- Problem to solve: Beginning with the first line of the data below, reproduce every line unchanged, ending with the line that holds "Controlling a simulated".

# Supplied information start

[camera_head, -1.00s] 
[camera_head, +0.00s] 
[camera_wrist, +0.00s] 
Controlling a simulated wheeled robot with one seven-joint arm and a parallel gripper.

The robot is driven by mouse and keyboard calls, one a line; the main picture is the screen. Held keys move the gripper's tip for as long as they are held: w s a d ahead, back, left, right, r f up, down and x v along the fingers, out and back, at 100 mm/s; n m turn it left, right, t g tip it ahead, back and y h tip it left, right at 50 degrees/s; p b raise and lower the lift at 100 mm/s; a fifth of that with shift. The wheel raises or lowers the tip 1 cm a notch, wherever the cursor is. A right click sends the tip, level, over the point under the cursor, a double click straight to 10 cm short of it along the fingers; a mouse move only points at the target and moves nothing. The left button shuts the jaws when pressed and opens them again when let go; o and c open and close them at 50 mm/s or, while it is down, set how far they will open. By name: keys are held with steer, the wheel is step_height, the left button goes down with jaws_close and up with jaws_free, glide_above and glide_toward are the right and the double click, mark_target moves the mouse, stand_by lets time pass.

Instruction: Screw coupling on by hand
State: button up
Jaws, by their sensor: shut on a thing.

# Supplied information end

- Result for this exercise:
[camera_head, -1.00s] 
[camera_head, +0.00s] 
[camera_wrist, +0.00s] 
Controlling a simulated wheeled robot with one seven-joint arm and a parallel gripper.

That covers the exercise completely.